=== AIM ===
Set down, please, exactly the lines below that run from the line with "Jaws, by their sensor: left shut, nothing" to the line with "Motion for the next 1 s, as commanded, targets", both lines included.

|---|

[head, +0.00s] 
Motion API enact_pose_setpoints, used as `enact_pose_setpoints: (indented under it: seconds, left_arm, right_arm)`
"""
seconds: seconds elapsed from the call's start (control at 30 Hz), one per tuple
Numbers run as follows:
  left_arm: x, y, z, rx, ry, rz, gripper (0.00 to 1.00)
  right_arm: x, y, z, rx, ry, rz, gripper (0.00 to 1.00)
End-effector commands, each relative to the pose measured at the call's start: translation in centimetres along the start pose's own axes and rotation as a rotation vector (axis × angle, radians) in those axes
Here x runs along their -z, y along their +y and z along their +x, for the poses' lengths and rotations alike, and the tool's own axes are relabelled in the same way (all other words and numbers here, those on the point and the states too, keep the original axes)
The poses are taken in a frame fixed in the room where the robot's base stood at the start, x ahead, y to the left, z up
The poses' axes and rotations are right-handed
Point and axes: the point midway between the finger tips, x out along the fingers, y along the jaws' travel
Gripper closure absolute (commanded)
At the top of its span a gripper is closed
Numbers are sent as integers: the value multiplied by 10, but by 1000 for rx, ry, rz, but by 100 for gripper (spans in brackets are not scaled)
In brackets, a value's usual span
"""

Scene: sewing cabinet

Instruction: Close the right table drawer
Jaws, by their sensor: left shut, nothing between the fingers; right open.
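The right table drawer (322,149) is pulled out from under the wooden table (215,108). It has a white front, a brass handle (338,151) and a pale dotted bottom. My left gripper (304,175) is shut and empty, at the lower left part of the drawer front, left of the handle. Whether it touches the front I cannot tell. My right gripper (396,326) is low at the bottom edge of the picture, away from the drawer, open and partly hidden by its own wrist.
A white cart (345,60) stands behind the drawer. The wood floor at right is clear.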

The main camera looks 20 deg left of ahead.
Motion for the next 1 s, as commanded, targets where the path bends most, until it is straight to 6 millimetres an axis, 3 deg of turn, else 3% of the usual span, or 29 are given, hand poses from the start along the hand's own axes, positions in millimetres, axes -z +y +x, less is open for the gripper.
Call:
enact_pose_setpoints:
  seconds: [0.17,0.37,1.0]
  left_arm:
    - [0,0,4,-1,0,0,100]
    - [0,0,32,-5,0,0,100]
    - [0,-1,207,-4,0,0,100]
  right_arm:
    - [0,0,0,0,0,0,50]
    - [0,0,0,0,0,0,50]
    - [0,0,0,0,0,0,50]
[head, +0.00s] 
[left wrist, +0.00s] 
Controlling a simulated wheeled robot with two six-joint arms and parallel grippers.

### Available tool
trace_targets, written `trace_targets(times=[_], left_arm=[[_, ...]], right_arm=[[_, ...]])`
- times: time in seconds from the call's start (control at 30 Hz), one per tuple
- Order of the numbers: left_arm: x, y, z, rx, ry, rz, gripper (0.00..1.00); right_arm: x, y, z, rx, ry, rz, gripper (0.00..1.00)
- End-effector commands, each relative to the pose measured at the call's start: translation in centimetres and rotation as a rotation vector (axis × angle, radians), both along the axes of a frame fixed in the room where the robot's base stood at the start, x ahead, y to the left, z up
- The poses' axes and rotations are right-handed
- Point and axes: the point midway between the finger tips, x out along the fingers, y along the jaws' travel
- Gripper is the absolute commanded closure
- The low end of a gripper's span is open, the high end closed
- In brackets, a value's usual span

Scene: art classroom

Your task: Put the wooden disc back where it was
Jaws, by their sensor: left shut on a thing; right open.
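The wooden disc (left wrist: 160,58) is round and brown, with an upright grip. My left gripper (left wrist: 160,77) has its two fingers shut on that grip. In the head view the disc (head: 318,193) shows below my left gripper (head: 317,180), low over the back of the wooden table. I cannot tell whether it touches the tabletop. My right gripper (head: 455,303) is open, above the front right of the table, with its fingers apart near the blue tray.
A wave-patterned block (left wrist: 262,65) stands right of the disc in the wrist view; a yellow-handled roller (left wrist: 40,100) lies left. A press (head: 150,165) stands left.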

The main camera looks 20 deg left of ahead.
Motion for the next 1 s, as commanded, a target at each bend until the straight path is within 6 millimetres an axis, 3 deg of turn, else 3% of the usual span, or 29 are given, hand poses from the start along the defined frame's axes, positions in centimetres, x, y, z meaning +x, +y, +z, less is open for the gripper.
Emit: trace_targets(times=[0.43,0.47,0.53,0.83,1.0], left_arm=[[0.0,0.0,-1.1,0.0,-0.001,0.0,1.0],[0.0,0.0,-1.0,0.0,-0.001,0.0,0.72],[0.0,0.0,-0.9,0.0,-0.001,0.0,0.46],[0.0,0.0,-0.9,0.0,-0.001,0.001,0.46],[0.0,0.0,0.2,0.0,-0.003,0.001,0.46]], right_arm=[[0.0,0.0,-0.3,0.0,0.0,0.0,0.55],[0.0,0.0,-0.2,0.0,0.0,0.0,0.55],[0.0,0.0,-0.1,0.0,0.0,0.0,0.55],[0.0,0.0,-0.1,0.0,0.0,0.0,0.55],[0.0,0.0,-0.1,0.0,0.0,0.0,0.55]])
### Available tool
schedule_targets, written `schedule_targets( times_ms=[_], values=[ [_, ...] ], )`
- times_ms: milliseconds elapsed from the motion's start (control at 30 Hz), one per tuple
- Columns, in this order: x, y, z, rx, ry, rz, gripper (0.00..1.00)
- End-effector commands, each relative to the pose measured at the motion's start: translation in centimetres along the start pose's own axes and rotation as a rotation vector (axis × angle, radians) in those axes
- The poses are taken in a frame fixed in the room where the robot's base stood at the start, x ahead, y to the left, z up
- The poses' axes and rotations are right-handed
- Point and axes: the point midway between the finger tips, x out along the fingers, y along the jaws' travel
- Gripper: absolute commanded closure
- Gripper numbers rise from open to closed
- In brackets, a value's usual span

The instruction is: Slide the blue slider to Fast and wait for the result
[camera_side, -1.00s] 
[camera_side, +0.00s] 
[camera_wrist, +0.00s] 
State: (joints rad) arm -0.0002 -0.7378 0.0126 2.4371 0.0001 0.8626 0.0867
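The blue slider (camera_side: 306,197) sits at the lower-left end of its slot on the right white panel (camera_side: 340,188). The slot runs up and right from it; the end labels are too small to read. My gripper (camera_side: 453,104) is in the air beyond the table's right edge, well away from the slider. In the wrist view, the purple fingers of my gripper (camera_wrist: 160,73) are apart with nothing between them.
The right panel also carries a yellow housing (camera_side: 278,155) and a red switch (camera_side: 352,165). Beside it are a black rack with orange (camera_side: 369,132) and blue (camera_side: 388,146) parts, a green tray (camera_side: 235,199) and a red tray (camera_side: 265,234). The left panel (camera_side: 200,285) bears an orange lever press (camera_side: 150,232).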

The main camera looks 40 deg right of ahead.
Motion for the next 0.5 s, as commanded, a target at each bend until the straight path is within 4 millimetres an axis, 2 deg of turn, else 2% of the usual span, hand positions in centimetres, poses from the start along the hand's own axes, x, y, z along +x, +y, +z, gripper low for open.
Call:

|---|

=== CORRECT RESPONSE ===
Jaws, by their sensor: left shut, nothing between the fingers; right open.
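The right table drawer (322,149) is pulled out from under the wooden table (215,108). It has a white front, a brass handle (338,151) and a pale dotted bottom. My left gripper (304,175) is shut and empty, at the lower left part of the drawer front, left of the handle. Whether it touches the front I cannot tell. My right gripper (396,326) is low at the bottom edge of the picture, away from the drawer, open and partly hidden by its own wrist.
A white cart (345,60) stands behind the drawer. The wood floor at right is clear.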

The main camera looks 20 deg left of ahead.
Motion for the next 1 s, as commanded, targets where the path bends most, until it is straight to 6 millimetres an axis, 3 deg of turn, else 3% of the usual span, or 29 are given, hand poses from the start along the hand's own axes, positions in millimetres, axes -z +y +x, less is open for the gripper.

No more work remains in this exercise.